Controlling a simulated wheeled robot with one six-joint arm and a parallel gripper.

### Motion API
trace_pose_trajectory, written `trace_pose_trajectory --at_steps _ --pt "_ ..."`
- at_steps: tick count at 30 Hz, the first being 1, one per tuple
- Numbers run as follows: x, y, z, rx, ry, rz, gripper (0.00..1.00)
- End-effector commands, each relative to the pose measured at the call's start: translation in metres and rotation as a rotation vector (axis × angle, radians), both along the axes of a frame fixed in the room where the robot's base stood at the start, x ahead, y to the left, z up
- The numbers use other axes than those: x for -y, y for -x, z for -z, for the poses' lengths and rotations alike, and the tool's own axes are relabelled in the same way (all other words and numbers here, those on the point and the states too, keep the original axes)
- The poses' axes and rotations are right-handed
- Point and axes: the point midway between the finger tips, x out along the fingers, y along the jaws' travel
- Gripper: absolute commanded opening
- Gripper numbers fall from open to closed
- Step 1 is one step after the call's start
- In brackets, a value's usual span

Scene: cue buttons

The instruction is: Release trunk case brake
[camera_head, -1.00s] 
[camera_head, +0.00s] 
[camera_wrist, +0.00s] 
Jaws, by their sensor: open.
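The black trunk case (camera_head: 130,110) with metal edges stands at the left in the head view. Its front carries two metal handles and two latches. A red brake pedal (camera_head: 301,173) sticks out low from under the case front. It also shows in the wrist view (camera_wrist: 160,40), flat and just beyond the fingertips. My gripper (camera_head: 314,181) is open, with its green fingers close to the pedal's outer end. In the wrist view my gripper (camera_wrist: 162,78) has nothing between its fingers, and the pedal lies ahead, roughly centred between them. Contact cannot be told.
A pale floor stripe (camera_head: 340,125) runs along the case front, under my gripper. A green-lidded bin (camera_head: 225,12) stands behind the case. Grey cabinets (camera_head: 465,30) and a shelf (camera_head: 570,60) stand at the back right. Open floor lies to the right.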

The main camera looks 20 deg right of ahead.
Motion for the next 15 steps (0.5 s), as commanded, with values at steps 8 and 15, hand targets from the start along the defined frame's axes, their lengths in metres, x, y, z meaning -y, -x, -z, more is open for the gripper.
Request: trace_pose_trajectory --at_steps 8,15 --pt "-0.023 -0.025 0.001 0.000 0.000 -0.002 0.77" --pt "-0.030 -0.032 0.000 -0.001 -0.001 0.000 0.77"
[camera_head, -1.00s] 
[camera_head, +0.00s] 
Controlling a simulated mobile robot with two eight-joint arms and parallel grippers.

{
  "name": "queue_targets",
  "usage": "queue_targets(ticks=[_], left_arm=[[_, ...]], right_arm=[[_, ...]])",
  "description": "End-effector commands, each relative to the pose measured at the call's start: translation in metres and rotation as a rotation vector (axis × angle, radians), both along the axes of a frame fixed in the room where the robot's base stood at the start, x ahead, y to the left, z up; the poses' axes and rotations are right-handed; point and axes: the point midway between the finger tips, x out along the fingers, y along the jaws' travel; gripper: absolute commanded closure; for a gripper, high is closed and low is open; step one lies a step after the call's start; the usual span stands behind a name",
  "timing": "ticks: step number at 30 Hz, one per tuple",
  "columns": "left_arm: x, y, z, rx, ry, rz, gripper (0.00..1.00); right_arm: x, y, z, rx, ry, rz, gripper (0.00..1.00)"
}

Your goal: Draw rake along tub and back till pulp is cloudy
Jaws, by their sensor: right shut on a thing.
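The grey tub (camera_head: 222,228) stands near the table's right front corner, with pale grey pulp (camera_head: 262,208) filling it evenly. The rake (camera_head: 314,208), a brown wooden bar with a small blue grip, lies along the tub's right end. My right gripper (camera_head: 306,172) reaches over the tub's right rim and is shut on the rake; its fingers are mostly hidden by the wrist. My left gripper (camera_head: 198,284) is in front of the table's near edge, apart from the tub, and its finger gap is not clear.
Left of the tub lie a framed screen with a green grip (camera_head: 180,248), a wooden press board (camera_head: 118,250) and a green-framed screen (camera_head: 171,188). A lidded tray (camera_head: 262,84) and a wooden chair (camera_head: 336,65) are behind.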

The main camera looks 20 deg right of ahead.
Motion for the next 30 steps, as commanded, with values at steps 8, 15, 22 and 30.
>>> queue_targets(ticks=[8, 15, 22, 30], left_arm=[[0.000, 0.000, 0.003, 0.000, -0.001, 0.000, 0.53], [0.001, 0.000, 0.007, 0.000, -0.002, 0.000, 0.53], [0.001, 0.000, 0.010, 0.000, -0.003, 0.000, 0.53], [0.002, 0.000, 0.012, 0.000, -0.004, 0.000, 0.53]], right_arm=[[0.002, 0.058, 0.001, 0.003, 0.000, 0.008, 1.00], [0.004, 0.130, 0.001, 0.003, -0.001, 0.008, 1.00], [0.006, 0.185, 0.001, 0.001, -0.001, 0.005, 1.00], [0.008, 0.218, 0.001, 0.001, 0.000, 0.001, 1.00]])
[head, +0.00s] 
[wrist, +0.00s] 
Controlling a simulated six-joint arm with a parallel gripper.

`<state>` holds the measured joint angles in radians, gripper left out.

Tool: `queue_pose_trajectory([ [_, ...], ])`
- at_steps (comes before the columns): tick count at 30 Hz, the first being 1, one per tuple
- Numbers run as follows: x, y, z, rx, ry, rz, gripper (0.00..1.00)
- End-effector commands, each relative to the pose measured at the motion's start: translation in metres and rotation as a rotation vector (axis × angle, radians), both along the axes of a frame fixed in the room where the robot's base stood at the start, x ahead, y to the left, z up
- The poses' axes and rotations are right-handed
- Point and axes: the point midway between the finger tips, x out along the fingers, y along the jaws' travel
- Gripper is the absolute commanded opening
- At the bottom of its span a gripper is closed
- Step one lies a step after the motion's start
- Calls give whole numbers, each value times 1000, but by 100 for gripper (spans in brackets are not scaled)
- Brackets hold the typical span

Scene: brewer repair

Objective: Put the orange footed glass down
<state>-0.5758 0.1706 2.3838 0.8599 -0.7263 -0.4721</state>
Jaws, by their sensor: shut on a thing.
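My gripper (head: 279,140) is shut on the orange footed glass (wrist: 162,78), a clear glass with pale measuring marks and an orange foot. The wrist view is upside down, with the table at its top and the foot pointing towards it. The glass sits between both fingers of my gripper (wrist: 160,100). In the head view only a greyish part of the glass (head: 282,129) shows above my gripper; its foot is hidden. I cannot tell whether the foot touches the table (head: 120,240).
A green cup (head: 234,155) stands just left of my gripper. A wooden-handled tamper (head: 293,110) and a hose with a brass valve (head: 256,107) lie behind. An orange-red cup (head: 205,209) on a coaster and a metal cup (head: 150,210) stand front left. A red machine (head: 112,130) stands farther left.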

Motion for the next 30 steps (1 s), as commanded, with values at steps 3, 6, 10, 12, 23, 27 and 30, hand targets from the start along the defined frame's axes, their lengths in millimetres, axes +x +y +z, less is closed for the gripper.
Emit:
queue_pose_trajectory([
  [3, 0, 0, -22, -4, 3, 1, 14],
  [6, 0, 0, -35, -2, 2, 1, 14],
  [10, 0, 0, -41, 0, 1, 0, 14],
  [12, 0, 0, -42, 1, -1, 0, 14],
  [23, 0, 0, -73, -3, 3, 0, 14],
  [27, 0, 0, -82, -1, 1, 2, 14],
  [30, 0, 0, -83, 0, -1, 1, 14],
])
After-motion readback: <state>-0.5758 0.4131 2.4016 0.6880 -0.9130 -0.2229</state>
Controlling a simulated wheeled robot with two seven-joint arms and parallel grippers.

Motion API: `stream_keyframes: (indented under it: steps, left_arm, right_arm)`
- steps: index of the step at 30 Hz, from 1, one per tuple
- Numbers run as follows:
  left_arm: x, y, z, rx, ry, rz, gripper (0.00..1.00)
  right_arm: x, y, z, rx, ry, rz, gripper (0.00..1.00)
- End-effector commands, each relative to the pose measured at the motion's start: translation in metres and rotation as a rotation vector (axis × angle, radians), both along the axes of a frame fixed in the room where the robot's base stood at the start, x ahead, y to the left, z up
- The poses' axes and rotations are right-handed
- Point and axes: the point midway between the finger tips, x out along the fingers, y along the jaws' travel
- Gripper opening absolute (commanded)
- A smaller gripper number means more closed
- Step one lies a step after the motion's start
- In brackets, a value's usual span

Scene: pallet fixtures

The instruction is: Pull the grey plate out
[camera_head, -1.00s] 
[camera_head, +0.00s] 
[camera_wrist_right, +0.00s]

======

### What is expected
Starting at the line that contains "rz, gripper (0.00..1.00);" and ending at the line that contains "Your goal: Draw", retype each line exactly; omit everything outside that range.

### Full solution
  "columns": "left_arm: x, y, z, rx, ry, rz, gripper (0.00..1.00); right_arm: x, y, z, rx, ry, rz, gripper (0.00..1.00)"
}

Your goal: Draw rake along tub and back till pulp is cloudy

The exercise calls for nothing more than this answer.